My take on scaling is more like the idea of modularity. Create a local system that works and then replicate it. That's how I see scale happening. We are accustomed to thinking top-down when it's much simpler than that. Instead of one giant monolithic system, it's a collection of lots of little ones. Another quick link is to the Sociocracy people which have a good idea on scaling. In other words, Loomio instances will be unique and local and eventually scale. What eventual hierarchical system gets employed is unknown at this point but the meat and potatoes is local.
Lots of good commentary going on with this thread. Hope we can keep this moving.
Positive light came from the term natural monopolies A euphemism in my opinion
Not going to say that even brief contact with studying economics doesn't leave a person impaired, especially in ability to communicate, but look at it this way: any sector considered a 'natural' monopoly (electricity distribution, Internet tubing, social networks) are sectors that even standard capitalism-friendly economics has to acknowledge cannot be left to the private market.
One could argue that apparently oil refining is a natural monopoly, but here the case is stronger i think that it is a euphemism, and there's nothing natural about the monopolistic achievements of Standard Oil or its ever-merging descendants. Again, though, even from a a pro-capitalism economic perspective any honest economist is either looking at what unnatural conditions or unnatural practices are giving rise to monopolies and seeking to remove those conditions or stop those practices, or that same hypothetical honest economist acknowledges a sector will tend towards monopoly and therefore advocate for removing it from the private market and put people in charge.
There are Marxian and other economists who argue that all industries tend toward monopolistic practices in capitalism, and there's some evidence for that, and that does indeed serve to condemn capitalism. I tend to think that much of the time it's inequality, not markets, at fault, but markets without inequality wouldn't likely be called 'capital'ism.
To be specific: Wealth inequality is an unnatural condition encouraging monopoly. Laws that favor aggregations of people serving capital over aggregations of people serving people is another unnatural condition encouraging much that is horrible, including monopoly.
Glad to see we both have some trepidation of traditional economics Though I will say the examples you gave are of a different character since they generally refer to a resource which needs extraction and distribution whereas the share economy issues are generally fixed resources or services I am not sure if we are clarifying or just digging in heels at this point I don't like the idea of calling these networks natural monopolies especially since it seems to imply those at the top should naturally have arrived to that position
Monopolies are a logical extension to the rules of capitalism.

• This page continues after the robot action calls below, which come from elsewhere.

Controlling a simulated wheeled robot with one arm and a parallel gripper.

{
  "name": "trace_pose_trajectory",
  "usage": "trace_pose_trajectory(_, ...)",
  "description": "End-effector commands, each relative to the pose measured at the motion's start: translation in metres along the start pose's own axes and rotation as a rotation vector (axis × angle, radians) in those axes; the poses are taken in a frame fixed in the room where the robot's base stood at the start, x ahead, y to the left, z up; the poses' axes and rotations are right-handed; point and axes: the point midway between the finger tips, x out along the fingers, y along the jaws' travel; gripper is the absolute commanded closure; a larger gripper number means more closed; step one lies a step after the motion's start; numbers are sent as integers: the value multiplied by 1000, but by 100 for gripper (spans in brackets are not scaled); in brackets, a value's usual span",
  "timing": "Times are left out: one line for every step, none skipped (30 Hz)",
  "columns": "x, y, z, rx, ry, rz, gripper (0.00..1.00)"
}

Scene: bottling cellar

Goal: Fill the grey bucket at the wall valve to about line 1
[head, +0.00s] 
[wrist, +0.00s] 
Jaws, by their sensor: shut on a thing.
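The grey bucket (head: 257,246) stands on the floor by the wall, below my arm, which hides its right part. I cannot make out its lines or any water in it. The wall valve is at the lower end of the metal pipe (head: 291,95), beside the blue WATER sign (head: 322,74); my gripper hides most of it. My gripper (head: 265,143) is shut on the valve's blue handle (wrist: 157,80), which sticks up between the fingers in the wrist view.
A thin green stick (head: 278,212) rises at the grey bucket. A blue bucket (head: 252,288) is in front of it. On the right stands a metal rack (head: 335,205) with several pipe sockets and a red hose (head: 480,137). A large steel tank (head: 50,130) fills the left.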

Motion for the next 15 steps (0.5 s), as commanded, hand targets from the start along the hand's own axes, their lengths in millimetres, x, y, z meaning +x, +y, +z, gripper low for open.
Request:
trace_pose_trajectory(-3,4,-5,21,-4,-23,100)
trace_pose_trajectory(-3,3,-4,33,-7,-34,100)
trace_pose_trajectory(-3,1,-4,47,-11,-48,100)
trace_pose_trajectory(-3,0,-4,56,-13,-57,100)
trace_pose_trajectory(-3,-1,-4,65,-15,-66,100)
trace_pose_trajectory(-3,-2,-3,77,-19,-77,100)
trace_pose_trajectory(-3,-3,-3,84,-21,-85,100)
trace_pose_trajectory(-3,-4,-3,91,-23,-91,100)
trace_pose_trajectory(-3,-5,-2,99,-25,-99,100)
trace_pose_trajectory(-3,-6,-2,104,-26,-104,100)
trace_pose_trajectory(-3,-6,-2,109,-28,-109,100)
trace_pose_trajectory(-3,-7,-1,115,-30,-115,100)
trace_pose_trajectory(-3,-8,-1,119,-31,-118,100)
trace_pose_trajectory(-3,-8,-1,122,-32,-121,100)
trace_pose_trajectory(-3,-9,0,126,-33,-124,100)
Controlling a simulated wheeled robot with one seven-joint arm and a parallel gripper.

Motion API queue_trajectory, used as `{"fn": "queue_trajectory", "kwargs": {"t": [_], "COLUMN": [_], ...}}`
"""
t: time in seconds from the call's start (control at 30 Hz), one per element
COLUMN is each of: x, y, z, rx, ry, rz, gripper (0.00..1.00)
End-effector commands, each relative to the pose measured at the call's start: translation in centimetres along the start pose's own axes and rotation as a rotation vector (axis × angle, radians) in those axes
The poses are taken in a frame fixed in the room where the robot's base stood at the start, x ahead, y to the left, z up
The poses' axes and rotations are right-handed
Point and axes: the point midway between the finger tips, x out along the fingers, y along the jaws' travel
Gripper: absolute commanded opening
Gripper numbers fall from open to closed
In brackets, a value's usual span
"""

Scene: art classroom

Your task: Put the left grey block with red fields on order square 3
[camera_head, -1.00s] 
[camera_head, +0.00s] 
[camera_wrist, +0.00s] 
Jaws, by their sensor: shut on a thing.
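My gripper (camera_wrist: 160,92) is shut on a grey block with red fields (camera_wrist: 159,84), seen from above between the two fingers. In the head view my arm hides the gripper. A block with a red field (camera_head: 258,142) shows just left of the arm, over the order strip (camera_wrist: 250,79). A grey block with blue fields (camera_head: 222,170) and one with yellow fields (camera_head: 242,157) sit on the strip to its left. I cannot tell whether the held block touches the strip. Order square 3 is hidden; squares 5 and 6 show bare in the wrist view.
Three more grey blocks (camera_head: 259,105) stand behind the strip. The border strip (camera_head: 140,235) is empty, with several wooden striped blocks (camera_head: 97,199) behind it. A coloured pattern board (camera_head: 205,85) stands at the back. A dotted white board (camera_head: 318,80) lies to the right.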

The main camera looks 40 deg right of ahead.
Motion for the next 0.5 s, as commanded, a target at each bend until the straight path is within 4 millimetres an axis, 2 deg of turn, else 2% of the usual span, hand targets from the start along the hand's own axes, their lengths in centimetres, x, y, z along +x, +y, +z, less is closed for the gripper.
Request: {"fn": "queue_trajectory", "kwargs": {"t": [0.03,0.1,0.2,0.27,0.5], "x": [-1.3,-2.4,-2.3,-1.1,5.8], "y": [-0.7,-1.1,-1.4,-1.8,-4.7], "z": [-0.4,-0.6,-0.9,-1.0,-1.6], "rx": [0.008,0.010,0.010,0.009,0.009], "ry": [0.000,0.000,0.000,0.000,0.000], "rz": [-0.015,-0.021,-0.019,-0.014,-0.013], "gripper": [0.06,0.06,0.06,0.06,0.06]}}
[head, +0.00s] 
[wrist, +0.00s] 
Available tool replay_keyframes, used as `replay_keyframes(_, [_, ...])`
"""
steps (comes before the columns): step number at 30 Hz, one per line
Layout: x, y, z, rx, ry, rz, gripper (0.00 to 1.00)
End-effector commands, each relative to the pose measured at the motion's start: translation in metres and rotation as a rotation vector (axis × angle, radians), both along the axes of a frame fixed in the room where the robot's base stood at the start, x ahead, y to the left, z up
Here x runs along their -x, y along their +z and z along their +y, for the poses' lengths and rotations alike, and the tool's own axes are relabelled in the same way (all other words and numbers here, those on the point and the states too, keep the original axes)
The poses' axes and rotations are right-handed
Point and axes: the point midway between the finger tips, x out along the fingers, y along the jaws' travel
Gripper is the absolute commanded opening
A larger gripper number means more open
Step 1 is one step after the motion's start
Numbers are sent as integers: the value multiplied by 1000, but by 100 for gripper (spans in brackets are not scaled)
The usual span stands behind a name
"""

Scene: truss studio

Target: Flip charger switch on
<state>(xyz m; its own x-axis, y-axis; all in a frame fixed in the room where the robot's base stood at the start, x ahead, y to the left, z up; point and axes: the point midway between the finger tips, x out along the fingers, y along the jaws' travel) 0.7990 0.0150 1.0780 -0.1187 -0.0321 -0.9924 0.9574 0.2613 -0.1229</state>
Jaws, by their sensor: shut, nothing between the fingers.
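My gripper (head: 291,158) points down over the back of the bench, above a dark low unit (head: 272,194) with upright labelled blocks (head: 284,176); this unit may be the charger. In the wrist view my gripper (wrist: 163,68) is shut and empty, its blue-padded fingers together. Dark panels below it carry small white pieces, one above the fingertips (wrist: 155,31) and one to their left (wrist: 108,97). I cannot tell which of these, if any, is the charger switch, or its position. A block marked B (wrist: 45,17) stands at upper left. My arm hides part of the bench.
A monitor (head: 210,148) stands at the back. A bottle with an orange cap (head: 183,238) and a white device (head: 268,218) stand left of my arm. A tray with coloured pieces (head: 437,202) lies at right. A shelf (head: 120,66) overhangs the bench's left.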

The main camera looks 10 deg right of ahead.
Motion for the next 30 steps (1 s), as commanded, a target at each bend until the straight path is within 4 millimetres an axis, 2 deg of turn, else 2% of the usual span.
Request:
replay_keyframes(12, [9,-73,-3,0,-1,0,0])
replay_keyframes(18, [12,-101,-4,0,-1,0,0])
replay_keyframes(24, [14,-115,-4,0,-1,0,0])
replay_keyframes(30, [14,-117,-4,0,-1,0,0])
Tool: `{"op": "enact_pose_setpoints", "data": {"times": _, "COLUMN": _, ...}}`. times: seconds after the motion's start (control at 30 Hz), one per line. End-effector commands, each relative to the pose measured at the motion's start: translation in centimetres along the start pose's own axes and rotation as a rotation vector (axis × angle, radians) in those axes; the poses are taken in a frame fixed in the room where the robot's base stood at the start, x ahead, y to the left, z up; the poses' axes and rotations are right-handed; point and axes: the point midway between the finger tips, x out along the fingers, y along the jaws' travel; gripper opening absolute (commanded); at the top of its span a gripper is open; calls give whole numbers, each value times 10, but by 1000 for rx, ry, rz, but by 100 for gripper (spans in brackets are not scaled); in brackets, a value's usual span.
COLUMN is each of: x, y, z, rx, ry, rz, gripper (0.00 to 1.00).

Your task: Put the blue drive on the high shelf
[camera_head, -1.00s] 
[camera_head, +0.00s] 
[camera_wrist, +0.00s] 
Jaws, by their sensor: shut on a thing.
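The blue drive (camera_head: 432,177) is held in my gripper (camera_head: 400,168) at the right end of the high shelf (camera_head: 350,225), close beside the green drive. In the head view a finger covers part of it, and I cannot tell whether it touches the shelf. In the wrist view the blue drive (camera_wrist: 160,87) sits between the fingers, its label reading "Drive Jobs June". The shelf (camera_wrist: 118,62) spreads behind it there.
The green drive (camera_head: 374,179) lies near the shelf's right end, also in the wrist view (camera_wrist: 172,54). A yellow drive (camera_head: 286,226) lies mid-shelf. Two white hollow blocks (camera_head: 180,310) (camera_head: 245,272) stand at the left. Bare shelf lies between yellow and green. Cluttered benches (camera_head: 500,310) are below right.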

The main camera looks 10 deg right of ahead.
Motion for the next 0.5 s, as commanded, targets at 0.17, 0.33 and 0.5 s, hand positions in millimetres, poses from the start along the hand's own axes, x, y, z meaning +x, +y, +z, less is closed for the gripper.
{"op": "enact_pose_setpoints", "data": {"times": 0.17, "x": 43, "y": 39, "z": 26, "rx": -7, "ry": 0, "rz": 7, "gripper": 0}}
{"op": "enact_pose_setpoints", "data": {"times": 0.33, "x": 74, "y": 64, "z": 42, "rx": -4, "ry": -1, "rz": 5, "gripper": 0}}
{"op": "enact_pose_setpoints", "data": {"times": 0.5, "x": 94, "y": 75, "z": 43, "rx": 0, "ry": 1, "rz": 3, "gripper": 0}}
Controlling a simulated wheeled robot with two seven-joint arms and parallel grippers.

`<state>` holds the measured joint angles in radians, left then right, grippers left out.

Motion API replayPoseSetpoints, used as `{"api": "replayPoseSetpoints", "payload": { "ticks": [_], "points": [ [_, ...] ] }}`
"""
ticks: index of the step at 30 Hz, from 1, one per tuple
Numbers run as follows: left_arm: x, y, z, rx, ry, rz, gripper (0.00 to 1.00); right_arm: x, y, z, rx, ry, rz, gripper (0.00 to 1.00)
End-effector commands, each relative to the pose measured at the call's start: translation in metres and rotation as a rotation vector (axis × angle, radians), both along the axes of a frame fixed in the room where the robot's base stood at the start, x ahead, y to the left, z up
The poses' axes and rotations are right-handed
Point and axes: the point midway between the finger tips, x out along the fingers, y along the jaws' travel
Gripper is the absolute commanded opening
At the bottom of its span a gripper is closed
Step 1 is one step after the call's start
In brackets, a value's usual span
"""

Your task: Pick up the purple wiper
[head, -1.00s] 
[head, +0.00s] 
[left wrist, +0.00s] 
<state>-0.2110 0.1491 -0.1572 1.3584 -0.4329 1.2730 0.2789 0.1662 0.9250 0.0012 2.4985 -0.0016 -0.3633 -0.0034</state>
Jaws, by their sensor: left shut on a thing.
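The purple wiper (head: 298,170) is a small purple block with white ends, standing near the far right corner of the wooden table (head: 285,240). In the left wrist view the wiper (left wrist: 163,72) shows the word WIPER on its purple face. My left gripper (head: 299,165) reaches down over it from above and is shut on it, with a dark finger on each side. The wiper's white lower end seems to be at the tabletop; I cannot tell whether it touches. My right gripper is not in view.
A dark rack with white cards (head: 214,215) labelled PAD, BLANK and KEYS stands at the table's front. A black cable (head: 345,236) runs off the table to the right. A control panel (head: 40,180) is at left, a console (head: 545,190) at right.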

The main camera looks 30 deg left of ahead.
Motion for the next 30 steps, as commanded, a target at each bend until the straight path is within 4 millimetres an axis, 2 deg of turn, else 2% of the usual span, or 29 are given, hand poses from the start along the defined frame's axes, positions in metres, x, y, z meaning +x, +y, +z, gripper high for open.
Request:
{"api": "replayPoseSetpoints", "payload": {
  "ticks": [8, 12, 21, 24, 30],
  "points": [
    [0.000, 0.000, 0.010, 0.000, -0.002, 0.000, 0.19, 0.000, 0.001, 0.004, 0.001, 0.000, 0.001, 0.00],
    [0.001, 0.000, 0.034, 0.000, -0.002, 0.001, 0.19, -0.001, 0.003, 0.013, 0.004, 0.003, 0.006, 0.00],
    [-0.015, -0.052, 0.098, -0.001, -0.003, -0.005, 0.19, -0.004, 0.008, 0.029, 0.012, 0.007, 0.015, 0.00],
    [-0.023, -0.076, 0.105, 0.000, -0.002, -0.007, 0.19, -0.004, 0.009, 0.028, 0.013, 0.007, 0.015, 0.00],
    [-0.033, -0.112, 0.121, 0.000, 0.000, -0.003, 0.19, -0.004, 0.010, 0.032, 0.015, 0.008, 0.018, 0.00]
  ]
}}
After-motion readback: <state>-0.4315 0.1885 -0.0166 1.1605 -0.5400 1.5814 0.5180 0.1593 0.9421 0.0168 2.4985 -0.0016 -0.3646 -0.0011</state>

Capitalism dictates that consolidation of competition and the process of elimination be the guiding principle toward some delusional Nirvana where there can only be one authority and one beneficiary (i.e. tyranny). It's pure narcissism and vanity and is very polarized into one leader and many followers. However, I think humans aspire to be more than followers of an absolute top-down authority. Capitalism enshrines the idea of one absolute top-down authority and abhors decentralization and distributed (democratic) authority - although it didn't start off that way. It really does resemble the desire of an egotistical person to be exalted and worshiped by all while in a perpetual state of orgasm. From King to capitalist, it's the same except for one step removed from absolutism but as we see now is probably just as absolutist. Nothing has changed.
I see the idea of democracy as relatively incompatible with capitalism now although it was the force that instituted capitalism. IMO democracy became highlighted when feudalism gave way to capitalism. Authority through democracy became decentralized one step beyond feudalism but not quite to the individual level (potential for tyranny still exists). Even though capitalism started off with this democratic mind set, it has veered quite heavily away form it and back to a feudalistic style of centralized authority and hence tyranny. Socialism, however mislabeled, miscalculated or misconceived in the past, will soon highlight yet another step removed from centralized authority and will make democracy whole down to the individual level - finally. If done properly, the neo-socialism will avoid the pitfall of regressing back to an absolutist and centralized authority like we saw with capitalism.
Obviously I agree with that point of view, though I do get what Benjamin is saying that the extent of the network in Airbnb, and the others is a critical part of its success I think the disagreement with Benjamin and I is mostly semantic. One possible alternative would be for communities to hold the information for Airbnb hosts in that given community, and as long as their were reciprocal agreements with other communities you could still have a comprehensive network but with decentralized control I know there are those who have given various names for having elite control of the network removed but i cannot think of them at the moment
It's looking like two separate things. One being the principle of strength in numbers (law of averages?). Two people can dig a ditch must faster than one and so on. The other thing being how decisions are made as to the ditch digging. At best, the ditch would be dug based on "best practices" or most efficient means. The point is decisions do not always have to be made every single time an event takes place (free will is not always necessary). Once an agreed procedure is codified, the decision has been made in a kind of perpetuity only to be changed as circumstances or consensus change. In this way, the ditch diggers are no more than paint-by-numbers artists where maybe one has really studied the procedure more than the others and is delegated to facilitate or guide the digging. In the AirBNB example, the workers would all get together and decide what "best practices" would be and then codify it. Thereafter, the system runs without much supervision as long as people are well versed in how the system came to be and why. It is important to teach people the history of this system so that it can be intelligently perpetuated. The network is only as good and efficient as its underlying system which in the end is always fairer when controlled by all its members democratically. It is true a system can be good and efficient if a single authority has deep wisdom but this wisdom is most often guaranteed when reached collectively. The risk of tyranny becomes less and less the more democracy is utilized. I believe people are not stupid and will likely make good decisions if taught or informed properly.